Another factor is what are you planning to do when you are in Luzern, Interlaken, Zermatt, and Montreux. If you want to take excursions on local trains and lifts. For some of these, the Swiss Travel Pass only provides a discount.

A 15-day Swiss Travel Pass is 485 CHF, you could probably get by with an 8-Day Swiss Travel Pass Flex for 445 CHF. But 95% of the times, if you have more than 240 CHF of full fare train tickets, the 30-day Half Fare Card for 120 CHF gives the greatest savings. Without going through the numbers, just your point to point tickets will be close to 240 CHF. Since SBB does not allow purchase of domestic tickets until within 2months of the travel date, you can't see the prices if you use your actual dates, just use a date within 2 months of today to see the prices.

Since March 5 is an international ticket to France and most of the journey will be on a TGV. you can buy a nonrefundable ticket now. The connection using the TGV from Lausanne costs 41 CHF if you buy it today (or very soon). Since this is a deep discount ticket, a Swiss Travel Pass or Half Fare Card will not give you any further discount with that kind of ticket. 41 CHF is dirt cheap for a train to Paris, a full fare ticket is 178 CHF. Since this is an international ticket, it is for sale now at www.sbb.ch/en.

Posted by
8889 posts

Also, it appears train tickets have not been released yet or am I looking in the wrong place?

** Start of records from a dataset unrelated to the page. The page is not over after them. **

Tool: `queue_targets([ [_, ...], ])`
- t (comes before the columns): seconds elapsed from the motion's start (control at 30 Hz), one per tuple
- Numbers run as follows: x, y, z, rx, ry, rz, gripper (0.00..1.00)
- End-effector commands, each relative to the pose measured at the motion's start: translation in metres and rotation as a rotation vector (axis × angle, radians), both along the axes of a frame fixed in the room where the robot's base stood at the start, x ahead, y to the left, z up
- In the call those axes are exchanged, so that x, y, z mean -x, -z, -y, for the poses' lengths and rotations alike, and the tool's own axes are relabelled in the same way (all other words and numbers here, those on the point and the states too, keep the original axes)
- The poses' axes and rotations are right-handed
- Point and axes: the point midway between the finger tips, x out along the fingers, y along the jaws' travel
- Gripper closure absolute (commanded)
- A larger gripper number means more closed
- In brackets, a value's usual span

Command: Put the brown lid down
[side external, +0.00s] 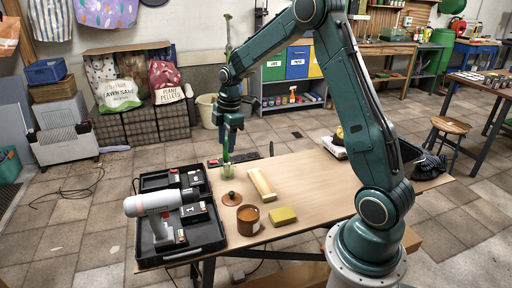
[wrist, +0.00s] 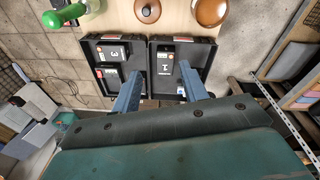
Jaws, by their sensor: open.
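The brown lid (side external: 231,198), round with a small knob on top, lies on the wooden table, apart from the brown pot (side external: 248,220) behind which it sits. In the wrist view the lid (wrist: 147,11) is at the top edge, left of the pot (wrist: 210,11). The pot stands uncovered on the table. My gripper (side external: 230,148) is up above the table's far left part, pointing down, away from the lid. In the wrist view its two fingers (wrist: 158,82) are spread apart with nothing held between them, over the black case.
An open black case (side external: 205,239) with a white-and-grey tool lies at the table's left. A wooden block (side external: 262,182) and a yellow sponge (side external: 283,216) lie right of the lid. A green bottle (wrist: 85,10) stands near the far edge. Bare table (side external: 315,185) lies to the right.

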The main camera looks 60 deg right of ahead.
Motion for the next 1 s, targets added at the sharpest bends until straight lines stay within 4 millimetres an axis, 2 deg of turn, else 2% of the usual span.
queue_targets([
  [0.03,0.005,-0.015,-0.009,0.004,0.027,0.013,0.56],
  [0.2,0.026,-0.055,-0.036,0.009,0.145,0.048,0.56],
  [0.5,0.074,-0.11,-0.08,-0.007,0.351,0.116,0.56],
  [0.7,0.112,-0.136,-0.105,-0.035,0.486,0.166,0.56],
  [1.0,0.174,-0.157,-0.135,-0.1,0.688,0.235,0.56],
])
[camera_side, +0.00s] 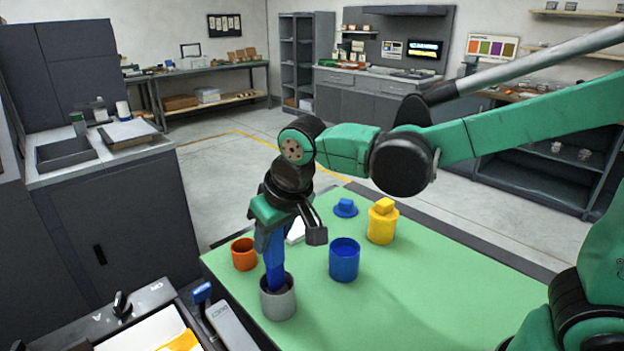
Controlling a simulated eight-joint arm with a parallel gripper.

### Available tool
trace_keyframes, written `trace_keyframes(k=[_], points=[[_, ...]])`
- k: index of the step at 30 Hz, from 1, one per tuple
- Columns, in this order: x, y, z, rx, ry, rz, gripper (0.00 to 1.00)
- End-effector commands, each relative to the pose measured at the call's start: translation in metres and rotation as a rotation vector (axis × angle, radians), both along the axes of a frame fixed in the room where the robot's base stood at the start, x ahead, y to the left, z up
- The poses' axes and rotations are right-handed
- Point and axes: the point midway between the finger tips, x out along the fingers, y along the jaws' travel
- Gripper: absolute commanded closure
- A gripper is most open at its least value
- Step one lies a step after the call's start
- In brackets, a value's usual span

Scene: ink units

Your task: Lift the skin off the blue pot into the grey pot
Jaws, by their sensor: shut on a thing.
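My gripper (268,232) points down at the left of the green mat, shut on a long blue tool (275,272). The tool is nearly upright, tilted slightly, and its lower end is inside the mouth of the grey pot (279,305). The tool's tip and the inside of the grey pot are hidden. The blue pot (344,264) stands open to the right of the grey pot, apart from my gripper. I cannot make out any skin in it. A small blue lid (346,208) lies on the mat behind the blue pot.
A yellow pot (382,226) with its lid on stands behind and right of the blue pot. An orange pot (244,256) stands left of the tool. A white item (296,230) is partly hidden behind my gripper. The green mat (430,290) is clear at right.

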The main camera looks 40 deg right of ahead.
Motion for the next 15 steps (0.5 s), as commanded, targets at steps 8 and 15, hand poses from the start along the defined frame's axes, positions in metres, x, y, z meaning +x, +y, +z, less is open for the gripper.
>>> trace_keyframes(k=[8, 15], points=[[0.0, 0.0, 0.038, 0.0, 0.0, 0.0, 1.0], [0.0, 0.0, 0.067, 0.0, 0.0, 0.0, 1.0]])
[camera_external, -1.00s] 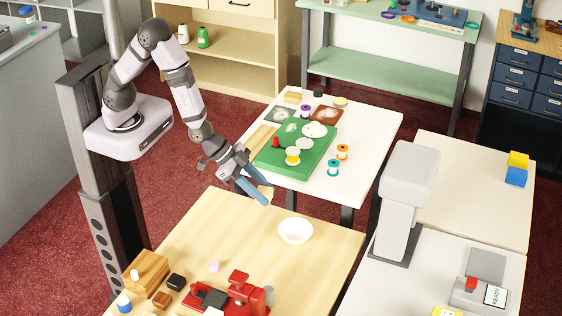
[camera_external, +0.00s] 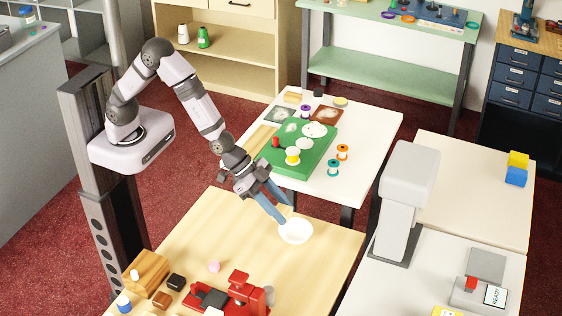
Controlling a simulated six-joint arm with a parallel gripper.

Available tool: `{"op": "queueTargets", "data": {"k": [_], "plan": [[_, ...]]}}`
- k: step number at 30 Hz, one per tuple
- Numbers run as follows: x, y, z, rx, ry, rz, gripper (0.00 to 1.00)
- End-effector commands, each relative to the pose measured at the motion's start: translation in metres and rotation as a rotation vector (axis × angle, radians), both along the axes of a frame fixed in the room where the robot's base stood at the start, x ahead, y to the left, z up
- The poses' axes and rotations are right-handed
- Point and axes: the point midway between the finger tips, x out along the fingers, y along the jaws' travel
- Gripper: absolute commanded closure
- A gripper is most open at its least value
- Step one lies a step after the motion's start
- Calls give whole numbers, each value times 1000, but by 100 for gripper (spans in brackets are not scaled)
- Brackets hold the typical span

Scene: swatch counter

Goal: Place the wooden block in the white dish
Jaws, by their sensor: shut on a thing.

Train timetables change on the 2nd Sunday in December (9th December 2018). Swiss times have already been published for 2019 and are fixed up to 8th December 2019. they can all be seen on the SBB website: https://www.sbb.ch/en
Same applies for prices. they are fixed and will be the same price for any date in 2019.

If you are buying full price or half price tickets, just by when you get to Switzerland. There are some discount tickets available on some less popular trains about 30 days in advance, but not on all trains.

London to Luzern, you can either fly to Zürich (cut price airlines available) and then train to Luzern, or train London - Paris (cross Paris by RER) - Basel - Luzern.
Look up times and by tickets (tickets as far as Basel only) on either https://loco2.com/ or https://www.trainline.eu/

Posted by
45 posts

Thanks to everyone for your replies. I appreciate you taking the time.

The website I was using was loco2.com, via the Man in Seat 61 website.

Posted by
8889 posts

https://loco2.com/ doesn't sell tickets for Switzerland. Look at the map at the bottom of the first page. They will sell you a ticket from London or Paris to Switzerland (Geneva or Basel) - Loco2 is what I use. But they won't sell you tickets for an Swiss internal trips (Basel/Zürich airport - Luzern - Interlaken - Montreux etc.).
For Swiss tickets look on the SBB website ( https://www.sbb.ch/en/ ), but unless you are buying one of the limited number of cut price tickets, then there is no discount and no advantage in buying in advance.

Posted by
11 posts

Is it advantageous to purchase a pass or half pass ahead of arriving? Or should I just buy them the day I arrive?

Posted by
16895 posts

It should be both faster and cheaper to fly from London to Zurich than to take Eurostar and TGV trains via Paris. See www.skyscanner.com.

A Swiss Travel Pass or Half-Fare Card both work on mountain lifts and the STP also covers some museums (all features only on the counted travel days of STP). [edited] Since your time in Switzerland is more than 8 consecutive days, you'd be looking at relatively expensive versions of the STP, whereas the Half-Fare Card is a minimal up-front cost.